State v. Mitchell

671 P.2d 213 | Utah | 1983

OAKS, Justice:

A jury convicted defendant of aggravar ted robbery after two employees of a retail establishment identified him as the man who had come into their store at 2:30 p.m. on September 20,1982, and taken cash from them at gunpoint. He was sentenced to the statutory term of five years to life for the first degree felony, plus additional consecutive sentences of one year and not more than five years for the use of a firearm ,in the crime. U.C.A., 1953, § 76-3-203(1).

Both employees had ample opportunity to observe the defendant. He had come into the store five or six times in the morning and early afternoon on the day of the robbery, conversing with each of them on several of those occasions. In the course of the robbery, the unmasked gunman had talked to both employees in the sales area, at the cash register, and in the back room, where he took them before fleeing with the money. Both employees picked defendant’s picture out of a photo lineup presented by police less than an hour after the robbery, and both positively identified him at the trial. Defendant denied that he was the man who robbed the store, testifying that he was elsewhere at that time. On cross-examination, he admitted that he had previously been convicted of a felony.

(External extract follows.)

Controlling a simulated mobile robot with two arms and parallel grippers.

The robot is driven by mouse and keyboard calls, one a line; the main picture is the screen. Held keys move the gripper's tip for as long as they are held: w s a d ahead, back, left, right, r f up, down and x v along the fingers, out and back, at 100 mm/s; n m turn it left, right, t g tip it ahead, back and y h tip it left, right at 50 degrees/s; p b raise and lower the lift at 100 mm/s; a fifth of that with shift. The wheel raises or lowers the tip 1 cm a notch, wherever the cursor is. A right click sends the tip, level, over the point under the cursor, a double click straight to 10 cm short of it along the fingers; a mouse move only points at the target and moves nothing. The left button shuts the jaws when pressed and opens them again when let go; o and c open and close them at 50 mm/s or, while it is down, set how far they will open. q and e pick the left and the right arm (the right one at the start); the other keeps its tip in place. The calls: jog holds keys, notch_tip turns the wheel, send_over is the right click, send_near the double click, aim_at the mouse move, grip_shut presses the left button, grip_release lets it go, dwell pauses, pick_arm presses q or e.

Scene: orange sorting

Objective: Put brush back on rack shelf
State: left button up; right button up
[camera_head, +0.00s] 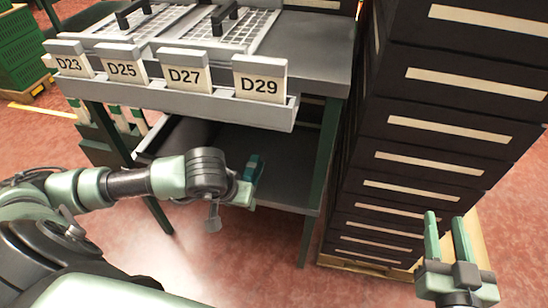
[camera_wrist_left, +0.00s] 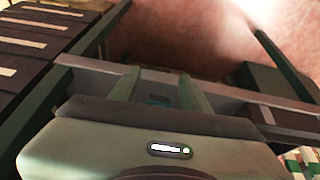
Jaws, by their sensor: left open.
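A small dark teal block (camera_head: 253,167), possibly part of the brush, shows at the end of my left gripper (camera_head: 243,193), over the rack's lower shelf (camera_head: 285,190). In the left wrist view the two fingers of my left gripper (camera_wrist_left: 158,76) stand apart, and a teal patch (camera_wrist_left: 160,100) shows between them near the grey shelf (camera_wrist_left: 228,98). I cannot tell whether the fingers touch it. The rest of the brush cannot be made out. My right gripper (camera_head: 445,222) is open and empty at the lower right, in front of the dark cabinet.
The rack's upper level has a label rail (camera_head: 180,98) with cards D23 to D29 above my left arm. A green rack leg (camera_head: 318,180) stands right of the gripper. Red floor (camera_head: 250,255) lies open in front.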

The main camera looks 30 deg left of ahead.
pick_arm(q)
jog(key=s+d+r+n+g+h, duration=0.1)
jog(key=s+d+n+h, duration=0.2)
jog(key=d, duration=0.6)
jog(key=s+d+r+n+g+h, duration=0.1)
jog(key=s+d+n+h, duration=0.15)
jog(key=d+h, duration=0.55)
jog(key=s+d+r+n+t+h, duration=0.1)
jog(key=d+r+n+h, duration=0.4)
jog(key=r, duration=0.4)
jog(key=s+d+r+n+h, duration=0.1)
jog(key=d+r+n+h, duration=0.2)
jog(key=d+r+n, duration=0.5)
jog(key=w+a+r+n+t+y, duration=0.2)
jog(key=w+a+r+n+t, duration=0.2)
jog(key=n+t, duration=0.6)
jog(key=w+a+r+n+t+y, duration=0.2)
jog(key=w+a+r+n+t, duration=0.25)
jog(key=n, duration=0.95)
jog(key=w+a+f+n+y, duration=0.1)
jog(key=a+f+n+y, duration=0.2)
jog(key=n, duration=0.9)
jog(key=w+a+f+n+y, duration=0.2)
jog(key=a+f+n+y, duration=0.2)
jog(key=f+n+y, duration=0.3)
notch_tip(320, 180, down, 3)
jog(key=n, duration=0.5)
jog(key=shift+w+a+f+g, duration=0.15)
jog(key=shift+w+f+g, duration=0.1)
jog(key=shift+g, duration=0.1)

Defendant’s appointed counsel has filed an Anders brief setting out six possible grounds for relief on appeal, stating that the first five grounds are without merit but suggesting that there may be merit to the sixth ground, which relates only to the sentence. Counsel concludes his brief by moving the Court for leave to withdraw. The record, including a transcript of the testimony at trial, is before us.

Counsel’s Anders brief meets all the requirements we outlined in State v. Clayton, Utah, 639 P.2d 168 (1981). Specifically, as to the merits of the points on appeal, it contains “a statement of the facts, a description of the proceedings, and the citation of pertinent authorities” sufficient to permit this Court to fulfill its obligation to decide whether the case is wholly frivolous. Id. at 170. For example, defendant complains that he was not tried within 30 days after arraignment, as required by law where the defendant is unable to post bail and the business of the court permits. § 77-1-6(1). But the record shows that defendant was tried 25 days after arraignment. Defendant also complains that he had no probable cause hearing. But the record shows that a probable cause hearing was held on September 27, 1982, only seven days after defendant’s first appearance in court and well within the ten-day requirement of § 77-35-7(c). The other three points pertaining to the judgment of conviction have no more merit than the two just described.

Defendant has filed a pro se brief, repeating the six grounds in counsel’s brief and arguing ten others. As an example of the latter, defendant contends that he did not have counsel appointed before arraignment. But the record shows that counsel was appointed on September 20 at defendant’s first appearance in court. Appointed counsel represented defendant at his probable cause hearing on September 27, at his arraignment on October 1 (where he pleaded not guilty), at a successful effort to disqualify the initially assigned trial judge on October 5, and at defendant’s trial on October 25. Defendant also contends that no warrant was issued for his arrest, but he does not explain how he was prejudiced by that omission. The record shows that defendant was arrested by the Utah County Sheriff on another warrant, which explains why no arrest warrant was attached to the information filed in this case on the date defendant was first brought to court on this charge. In any event, this point involves no exceptional circumstance to alter the general rule that we will not review matters raised for the first time on appeal without timely objection in the trial court. State v. Steggell, Utah, 660 P.2d 252, 254 (1983).

No useful purpose would be served by reviewing the other points in the pro se *215brief, which are of a character similar to and no more meritorious than the two discussed above.

The sixth point recited in counsel’s Anders brief states that the order of commitment (issued at the sentencing hearing two weeks after the trial) “makes no mention that Defendant had any access to the presentence report” and suggests that our decision in State v. Casarez, Utah, 656 P.2d 1005 (1982), may therefore require a remand for resentencing after the defendant has had an opportunity to review that report. In Casarez, the defendant requested and was denied access to the presentence report, and we remanded for resentencing for that reason. Here, the commitment shows that the presentence report had been “completed and submitted to the court,” but it is silent on whether it was shown to the defendant or his counsel and on whether the defense had requested it. The proceedings at the sentencing hearing have not been transcribed, but there is no suggestion that the presentence report was presented in such a way as to conceal its existence or contents from the defense or to minimize the likelihood that they would assert their right to inspect it. In this circumstance, Casarez provides no basis for vacating the sentence. “In the absence of record evidence to the contrary, we assume regularity in the proceedings below .... ” State v. Jones, Utah, 657 P.2d 1263, 1267 (1982); State v. Wulffenstein, Utah, 657 P.2d 289 (1982).

Having concluded unanimously that the grounds urged on appeal are “wholly frivolous,” pursuant to the practice specified in State v. Clayton, supra, we affirm the judgment of conviction and grant counsel’s motion for leave to withdraw.

HALL, C.J., and STEWART, HOWE and DURHAM, JJ., concur.